The Shares and the Warrant Shares are not subject to any preemptive rights under
the Certificate of Incorporation or the Bylaws.
3. The Shares and Warrants have been duly authorized and, the Shares
when delivered against payment in full as provided in the Purchase Agreement,
will be validly issued, fully paid and nonassessable. The Shares and Warrant
Shares have been reserved for issuance.
4. The execution, delivery and performance of and compliance with the
terms of the Transaction Documents and the issuance of the Shares do not (a)
violate any provision of the Certificate of Incorporation or Bylaws, (b)
conflict with, or constitute a default (or an event which with notice or lapse
of time or both would become a default) under, or give to others any rights of
termination, amendment, acceleration or cancellation of, any material agreement,
mortgage, deed of trust, indenture, note, bond, license, lease agreement,
instrument or obligation to which the Company is a party and which is known to
us, (c) create or impose a lien, charge or encumbrance on any property of the
Company under any agreement or any commitment known to us to which the Company
is a party or by which the Company is bound or by which any of its respective
properties or assets are bound, or (d) result in a violation of any Federal,
state, local or foreign statute, rule, regulation, order, judgment, injunction
or decree (including Federal and state securities laws and regulations)
applicable to the Company or by which any property or asset of the Company is
bound or affected, except, in all cases other than violations pursuant to
clauses (a) and (d) above, for such conflicts, default, terminations,
amendments, acceleration, cancellations and violations as would not,
individually or in the aggregate, have a Material Adverse Effect.
5. No consent, approval or authorization of or designation, declaration
or filing with any governmental authority on the part of the Company is required
under Federal, state or local law, rule or regulation in connection with the
valid execution, delivery and performance of the Transaction Documents, or the
offer, sale or issuance of the Shares other than filings as may be required by
applicable Federal and state securities laws.
6. To our knowledge, there is no action, suit, claim, investigation or
proceeding pending or threatened against the Company which questions the
validity of the Agreement or the transactions contemplated thereby or any action
taken or to be taken pursuant thereto.

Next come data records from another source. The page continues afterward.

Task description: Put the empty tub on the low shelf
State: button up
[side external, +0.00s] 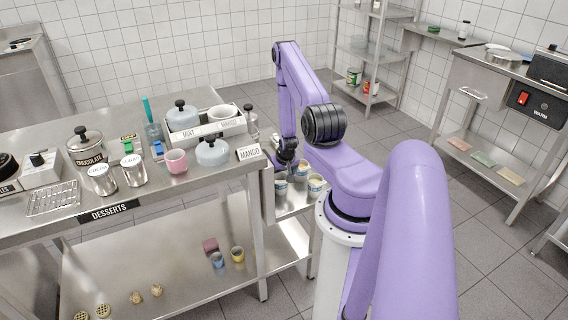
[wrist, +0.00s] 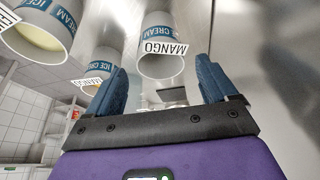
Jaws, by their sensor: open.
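Several white ice cream tubs with blue bands stand on a steel side stand (side external: 297,203) at the end of the desserts table. In the wrist view, the tub labelled MANGO (wrist: 160,66) shows a bare grey inside and looks empty. The tub at upper left (wrist: 38,38) holds something pale yellow. A third tub (wrist: 98,68) is partly behind my finger. My gripper (wrist: 163,88) is open, with the MANGO tub showing between its blue fingertips; contact cannot be told. In the side view my gripper (side external: 287,160) is just above the tubs. A low shelf (side external: 292,241) lies beneath them.
Open floor (side external: 390,140) lies to the right.

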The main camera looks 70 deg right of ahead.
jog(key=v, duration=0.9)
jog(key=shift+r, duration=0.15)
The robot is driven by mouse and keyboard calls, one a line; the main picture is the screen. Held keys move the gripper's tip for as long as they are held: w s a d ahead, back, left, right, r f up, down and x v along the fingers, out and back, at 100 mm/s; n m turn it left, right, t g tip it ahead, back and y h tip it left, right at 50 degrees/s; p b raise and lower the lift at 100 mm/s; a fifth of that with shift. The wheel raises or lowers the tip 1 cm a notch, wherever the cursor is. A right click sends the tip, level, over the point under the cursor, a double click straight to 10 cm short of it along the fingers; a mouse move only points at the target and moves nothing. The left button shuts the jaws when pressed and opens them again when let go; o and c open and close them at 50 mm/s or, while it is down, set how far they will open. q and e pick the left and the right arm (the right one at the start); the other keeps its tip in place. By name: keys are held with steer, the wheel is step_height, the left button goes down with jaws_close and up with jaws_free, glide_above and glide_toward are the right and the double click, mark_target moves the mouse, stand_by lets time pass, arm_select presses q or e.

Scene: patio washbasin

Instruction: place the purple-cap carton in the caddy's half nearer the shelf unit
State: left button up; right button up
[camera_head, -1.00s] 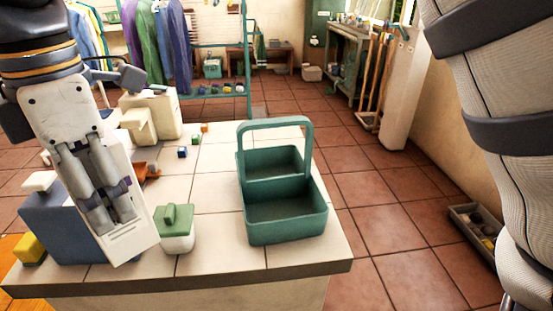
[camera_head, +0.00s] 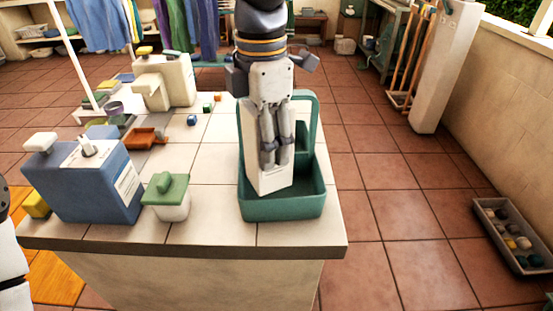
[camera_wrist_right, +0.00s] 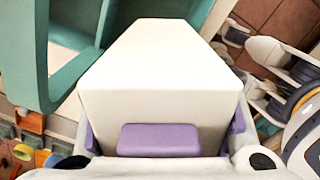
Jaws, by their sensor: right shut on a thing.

There is no action, suit, claim,
investigation or proceeding pending, or to our knowledge, threatened, against or
involving the Company or any of its properties or assets and which, if adversely
determined, is reasonably likely to result in a Material Adverse Effect. There
are no outstanding orders, judgments, injunctions, awards or decrees of any
court, arbitrator or governmental or regulatory body against the Company or any
officers or directors of the Company in their capacities as such.
7. The offer, issuance and sale of the Shares and the Warrants are
exempt from the registration requirements of the Securities Act of 1933, as
amended.
8. The Company is not, and as a result of and immediately upon Closing
will not be, an "investment company" or a company "controlled" by an "investment
company," within the meaning of the Investment Company Act of 1940, as amended.